A DAY after the epic debacle that was Monday’s assault on Dera Ismail Khan’s Central Jail, KP Chief Minister Pervez Khattak said it was “very strange that people came in pickup trucks, motorbikes, broke into the jail and took away 250 prisoners easily”. Strange may be the correct term but it is equally applicable to the failure of his administration whose responsibility it is to ensure that such security breaches are prevented. This was no repeat of the Bannu jail raid last year. In this case, security and administration officials knew that such a hit was imminent. On Monday, hours before the attack, the area’s commissioner held a conference to discuss the matter with law-enforcement agencies and the civil administration. For the provincial administration to say, then, that it was an intelligence failure was both disingenuous and an irresponsible effort to deflect culpability. It was a tactical failure, pure and simple.
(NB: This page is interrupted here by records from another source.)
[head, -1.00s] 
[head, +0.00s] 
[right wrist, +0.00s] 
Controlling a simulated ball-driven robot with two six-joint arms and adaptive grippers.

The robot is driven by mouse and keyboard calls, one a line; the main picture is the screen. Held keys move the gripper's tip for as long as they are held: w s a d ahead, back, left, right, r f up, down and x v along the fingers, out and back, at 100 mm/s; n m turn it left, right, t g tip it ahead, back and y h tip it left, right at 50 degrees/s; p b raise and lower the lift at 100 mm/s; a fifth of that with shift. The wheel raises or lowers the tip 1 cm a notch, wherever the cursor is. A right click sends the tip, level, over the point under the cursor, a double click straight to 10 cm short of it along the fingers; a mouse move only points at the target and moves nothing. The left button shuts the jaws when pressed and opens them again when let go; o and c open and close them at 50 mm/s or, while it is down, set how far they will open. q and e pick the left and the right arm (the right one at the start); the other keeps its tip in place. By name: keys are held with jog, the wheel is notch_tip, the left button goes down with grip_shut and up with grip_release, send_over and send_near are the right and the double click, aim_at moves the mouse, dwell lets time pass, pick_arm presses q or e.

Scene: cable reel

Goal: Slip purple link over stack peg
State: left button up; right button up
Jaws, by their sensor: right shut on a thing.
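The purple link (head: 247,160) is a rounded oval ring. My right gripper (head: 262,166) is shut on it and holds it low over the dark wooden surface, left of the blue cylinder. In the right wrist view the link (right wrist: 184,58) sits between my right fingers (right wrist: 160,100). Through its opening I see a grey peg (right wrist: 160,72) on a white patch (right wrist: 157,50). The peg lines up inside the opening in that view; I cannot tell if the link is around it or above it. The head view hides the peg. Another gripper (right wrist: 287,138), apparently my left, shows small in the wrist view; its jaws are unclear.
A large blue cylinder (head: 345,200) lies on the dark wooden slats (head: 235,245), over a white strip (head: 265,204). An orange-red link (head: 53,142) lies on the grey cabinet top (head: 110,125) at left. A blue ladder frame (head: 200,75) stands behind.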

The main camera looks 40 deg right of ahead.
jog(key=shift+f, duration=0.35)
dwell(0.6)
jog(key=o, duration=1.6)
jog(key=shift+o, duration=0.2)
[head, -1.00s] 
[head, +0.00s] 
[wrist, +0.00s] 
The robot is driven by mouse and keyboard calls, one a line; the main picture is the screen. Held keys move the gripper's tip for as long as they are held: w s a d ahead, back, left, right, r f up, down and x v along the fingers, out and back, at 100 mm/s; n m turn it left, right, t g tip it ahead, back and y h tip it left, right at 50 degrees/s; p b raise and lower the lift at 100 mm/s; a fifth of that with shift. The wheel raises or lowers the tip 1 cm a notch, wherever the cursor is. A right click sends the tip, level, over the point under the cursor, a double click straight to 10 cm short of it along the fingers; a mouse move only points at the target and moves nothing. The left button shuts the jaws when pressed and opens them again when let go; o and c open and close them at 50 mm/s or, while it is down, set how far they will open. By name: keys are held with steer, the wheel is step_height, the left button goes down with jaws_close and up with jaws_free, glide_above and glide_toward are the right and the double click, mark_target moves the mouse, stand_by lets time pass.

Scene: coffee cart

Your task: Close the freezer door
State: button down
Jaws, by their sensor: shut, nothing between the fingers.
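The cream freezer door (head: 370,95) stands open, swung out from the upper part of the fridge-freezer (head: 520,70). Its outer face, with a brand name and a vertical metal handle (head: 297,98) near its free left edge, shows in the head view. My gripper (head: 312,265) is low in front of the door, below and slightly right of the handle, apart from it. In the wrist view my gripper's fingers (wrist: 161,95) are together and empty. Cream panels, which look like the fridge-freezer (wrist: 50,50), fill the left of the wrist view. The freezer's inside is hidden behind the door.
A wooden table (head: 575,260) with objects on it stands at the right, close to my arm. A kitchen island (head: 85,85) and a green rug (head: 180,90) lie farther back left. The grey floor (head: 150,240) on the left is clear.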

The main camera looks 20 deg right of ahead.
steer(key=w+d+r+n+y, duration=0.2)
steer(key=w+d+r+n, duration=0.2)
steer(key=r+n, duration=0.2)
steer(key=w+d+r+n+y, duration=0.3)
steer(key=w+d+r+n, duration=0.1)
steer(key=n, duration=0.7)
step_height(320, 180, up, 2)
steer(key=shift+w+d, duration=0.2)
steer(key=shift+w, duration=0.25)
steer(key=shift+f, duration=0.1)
Why this tactical failure occurred, though, is extraordinarily disturbing in its implications. After the jail-break information was shared, standard operating procedures were fleshed out and specific response tasks were worked out. Over 100 jail guards and 75 personnel of the Frontier Reserve Force were available, as well as the Elite Police Force and armoured personnel carriers. But when it came to holding the line, the defences melted away. As a disgruntled security official said, metaphorically, the gun was there but there was no one to pull the trigger. Do law-enforcement personnel even have the capability of facing hordes as organised, single-minded and well-armed as the various militant groups clumped under the TTP? True, money has been pumped into the police force, particularly in KP, but most of it has gone towards salaries and increased strength. There has been little consideration of the fact that the numbers of personnel are immaterial if they aren’t trained for a fight that makes very specific demands.

If we are not to reach a situation where militant groups can set their sights on ever higher targets, the law-enforcement apparatus needs an immediate overhaul to meet the escalating challenges posed by what has been the reality for several years now. Pakistan needs to set up modern maximum-security prisons designed to resist assault and prevent escapes; colonial-era internment centres, relics of another age, are simply not enough. The equation is, on paper, simple: the militants are increasingly well-organised, trained and armed; the state law-enforcement apparatus is not. The outcome of the conflict will ultimately be decided on the basis of the disparity between the two sides’ capabilities.